### The request
Leave out every picture. Copy exactly the lines from the one holding "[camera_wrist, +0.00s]" through the one holding "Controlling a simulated".

[begin Task inputs]

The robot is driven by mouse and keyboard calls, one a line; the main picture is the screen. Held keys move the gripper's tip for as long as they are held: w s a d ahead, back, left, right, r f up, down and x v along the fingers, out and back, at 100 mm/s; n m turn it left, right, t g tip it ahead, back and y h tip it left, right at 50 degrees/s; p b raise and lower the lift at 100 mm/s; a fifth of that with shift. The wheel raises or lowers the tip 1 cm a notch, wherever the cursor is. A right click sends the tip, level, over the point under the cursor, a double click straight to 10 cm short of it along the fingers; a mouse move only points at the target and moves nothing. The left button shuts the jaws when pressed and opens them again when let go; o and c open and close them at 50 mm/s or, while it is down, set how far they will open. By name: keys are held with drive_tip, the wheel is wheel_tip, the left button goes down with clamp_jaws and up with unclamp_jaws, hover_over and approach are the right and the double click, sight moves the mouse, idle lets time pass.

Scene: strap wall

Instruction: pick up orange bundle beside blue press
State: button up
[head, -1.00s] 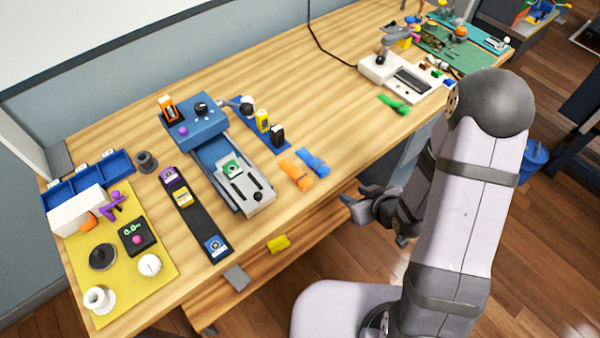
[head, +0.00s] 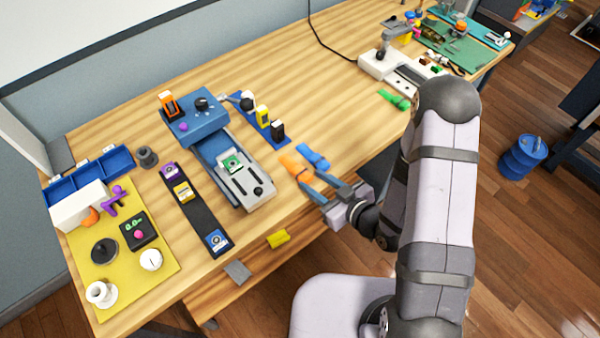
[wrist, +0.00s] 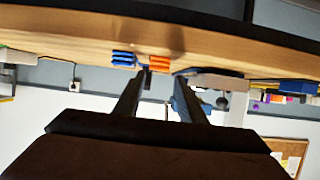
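The orange bundle (head: 291,162) lies on the wooden bench, to the right of the blue press (head: 215,142). A blue bundle (head: 314,157) lies close beside it on its right. My gripper (head: 310,183) is open and empty at the bench's front edge, its fingers pointing toward the orange bundle and near its front end. In the wrist view, the orange bundle (wrist: 160,64) shows beyond and between the two spread fingers (wrist: 158,82). The blue bundle (wrist: 123,58) shows there near the left fingertip. Whether the fingertips touch either bundle cannot be told.
A black strip (head: 197,212) with several small blocks lies left of the press. A green bundle (head: 393,98) lies farther right, near the white device (head: 385,68). A yellow piece (head: 278,239) sits at the front edge. Bare bench lies behind the bundles.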

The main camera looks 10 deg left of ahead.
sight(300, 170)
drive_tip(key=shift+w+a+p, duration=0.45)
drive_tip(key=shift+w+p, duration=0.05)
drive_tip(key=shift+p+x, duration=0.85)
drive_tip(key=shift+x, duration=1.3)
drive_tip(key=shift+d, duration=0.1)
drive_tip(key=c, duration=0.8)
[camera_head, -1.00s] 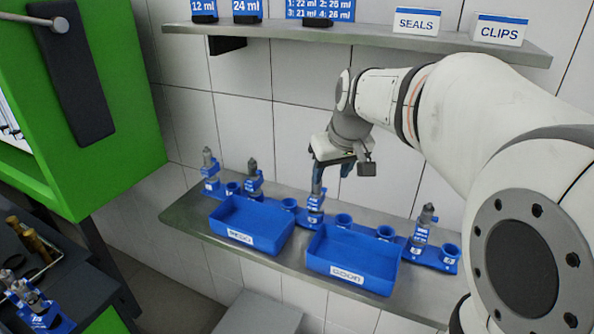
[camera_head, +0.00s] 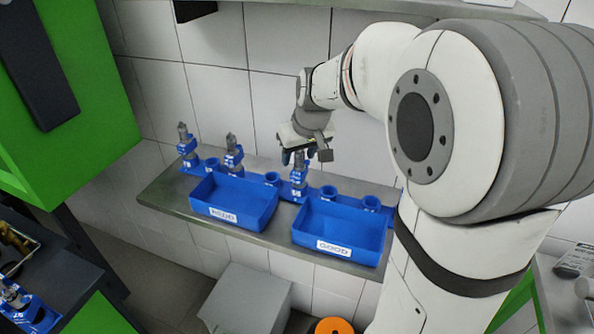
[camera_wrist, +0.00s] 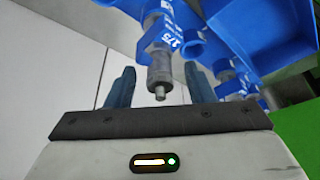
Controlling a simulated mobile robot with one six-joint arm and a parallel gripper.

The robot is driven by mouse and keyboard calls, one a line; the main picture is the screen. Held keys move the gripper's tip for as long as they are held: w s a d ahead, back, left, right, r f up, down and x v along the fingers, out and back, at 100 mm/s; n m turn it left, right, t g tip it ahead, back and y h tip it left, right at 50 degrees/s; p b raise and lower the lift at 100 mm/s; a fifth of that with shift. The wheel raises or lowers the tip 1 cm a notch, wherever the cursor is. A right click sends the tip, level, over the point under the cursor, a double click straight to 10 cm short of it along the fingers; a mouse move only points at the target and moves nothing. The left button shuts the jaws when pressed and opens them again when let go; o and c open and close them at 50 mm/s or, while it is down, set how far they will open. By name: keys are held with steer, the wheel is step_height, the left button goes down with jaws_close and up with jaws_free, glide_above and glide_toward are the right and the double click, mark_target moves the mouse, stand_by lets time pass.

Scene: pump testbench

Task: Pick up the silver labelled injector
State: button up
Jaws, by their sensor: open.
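Several grey, silver-looking injectors stand upright in blue holders on a metal shelf (camera_head: 165,200). In the wrist view my gripper (camera_wrist: 160,88) is open, with one dark blue finger on each side of this injector's grey tip (camera_wrist: 160,75). The fingers look apart from it. Its lower part sits in a blue holder with a white number label (camera_wrist: 176,42). Two other injectors (camera_head: 184,135) (camera_head: 234,148) stand to the left. I cannot tell which one bears a silver label.
Two blue bins, REDO (camera_head: 235,198) and GOOD (camera_head: 345,225), stand at the shelf's front edge. Empty blue cups (camera_head: 328,192) flank the middle injector. A tiled wall is close behind. A green cabinet (camera_head: 75,110) is at left. My arm hides the shelf's right end.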

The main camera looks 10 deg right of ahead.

[end Task inputs]

### Correct output
[camera_wrist, +0.00s] 
Controlling a simulated mobile robot with one six-joint arm and a parallel gripper.

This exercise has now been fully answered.